Their is an illuminating bit of trivia about all this in an obituary today in the New York Times. The quote that follows begins with the obit’s headline and lede, then a sample of the deceased’s liberal stripes, and concludes with a paragraph (in red) noting the fact that he supported George W. Bush’s education initiative.

William Taylor, Vigorous Rights Defender, Dies at 78

William L. Taylor, who as a lawyer, lobbyist and government official for more than a half century had significant roles in pressing important civil rights cases and in drafting and defending civil rights legislation, died Monday in Bethesda, Md. He was 78 and lived in Washington.

Mr. Taylor is also credited with helping to devise a strategy by liberals to defeat President Ronald Reagan’s nomination of Robert Bork to the Supreme Court in 1987, partly by recruiting well-known law professors to criticize him.

Mr. Taylor could sometimes be unpredictable, as when he openly supported President George W. Bush’s No Child Left Behind law to overhaul education. Liberal critics called the measure punitive, poorly financed and too oriented toward standardized tests.

Yet Taylor was not convinced. As he probably foresaw, standardized educational tests do not lift all students to an equal and meaningful level of excellence. Instead the forced sameness of learning to the tests tends to settled more and more kids into the same level of mediocrity. Senator Ted Kennedy, who was a visceral and relentless liberal and leveler, is another example, like Taylor, who pushed the Bush vision called No Child Left Behind.

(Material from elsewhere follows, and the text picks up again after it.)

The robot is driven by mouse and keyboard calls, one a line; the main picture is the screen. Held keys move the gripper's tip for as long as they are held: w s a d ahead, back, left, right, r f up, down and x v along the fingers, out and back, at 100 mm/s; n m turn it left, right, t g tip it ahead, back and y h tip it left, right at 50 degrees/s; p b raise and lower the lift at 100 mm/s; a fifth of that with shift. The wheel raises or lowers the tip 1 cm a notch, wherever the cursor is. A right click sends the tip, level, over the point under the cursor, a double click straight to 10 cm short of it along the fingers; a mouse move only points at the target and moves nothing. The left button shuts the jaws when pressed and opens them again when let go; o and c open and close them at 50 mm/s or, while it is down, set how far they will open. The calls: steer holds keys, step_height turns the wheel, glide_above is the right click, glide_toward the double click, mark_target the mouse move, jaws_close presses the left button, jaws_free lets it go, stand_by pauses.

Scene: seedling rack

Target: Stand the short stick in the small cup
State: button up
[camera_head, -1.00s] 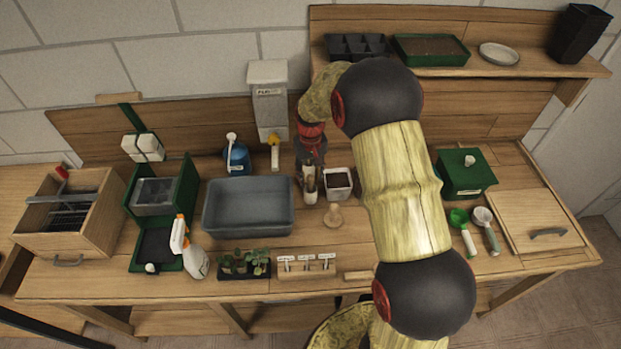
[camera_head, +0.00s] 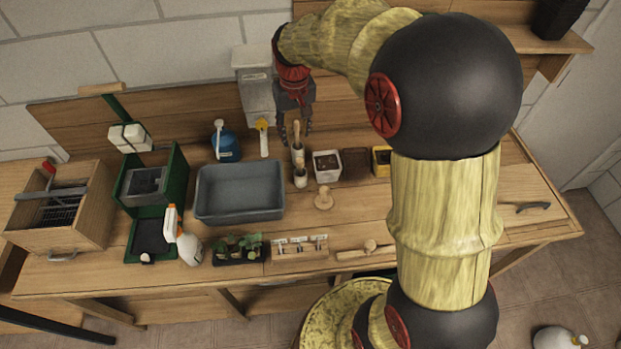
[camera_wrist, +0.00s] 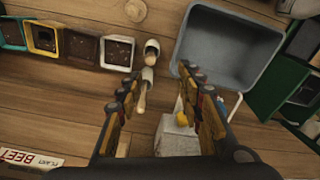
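Two pale cups stand one behind the other right of the grey tub. The front cup (camera_head: 300,182) holds a short wooden stick (camera_head: 300,163); it also shows in the wrist view (camera_wrist: 152,44). The rear cup (camera_head: 298,153) holds a longer stick (camera_head: 296,131), whose end leans toward the wall side in the wrist view (camera_wrist: 142,98). My gripper (camera_head: 296,138) is above and behind the cups. The bases of both sticks are hidden inside the cups.
The grey tub (camera_head: 241,214) is left of the cups. A white soil pot (camera_head: 326,174) stands close on their right, with brown and yellow pots beyond. A wooden knob-handled tool (camera_head: 323,200) stands in front. A white dispenser (camera_head: 258,95) stands by the wall.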

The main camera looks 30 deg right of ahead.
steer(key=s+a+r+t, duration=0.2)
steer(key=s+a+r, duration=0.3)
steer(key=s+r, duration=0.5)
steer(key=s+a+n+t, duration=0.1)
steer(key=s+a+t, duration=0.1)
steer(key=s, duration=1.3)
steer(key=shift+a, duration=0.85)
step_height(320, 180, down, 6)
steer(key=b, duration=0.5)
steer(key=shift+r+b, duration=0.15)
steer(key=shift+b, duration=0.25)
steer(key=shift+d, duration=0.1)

Showing his deep leftist core, Obama has not abandoned No Child Left Behind. Instead he is spending billions of dollars on what he calls Race to the Top. The name of that program belies its actual structure and goal. This, Obama’s major education initiative so far, is trying only to boost “failing schools.” He is building a welfare state of public education where youngsters are promoted with low grades, while billions are spent to push children’ scores a bit higher at the worst schools. The effect is not only to lock in a median mass — but to almost ignore education policy that would reward individual achievement. Assessment is made equal for all, while opportunity to learn settles into a media that gets lower and lower.

Beware of the educator with a level in his hand.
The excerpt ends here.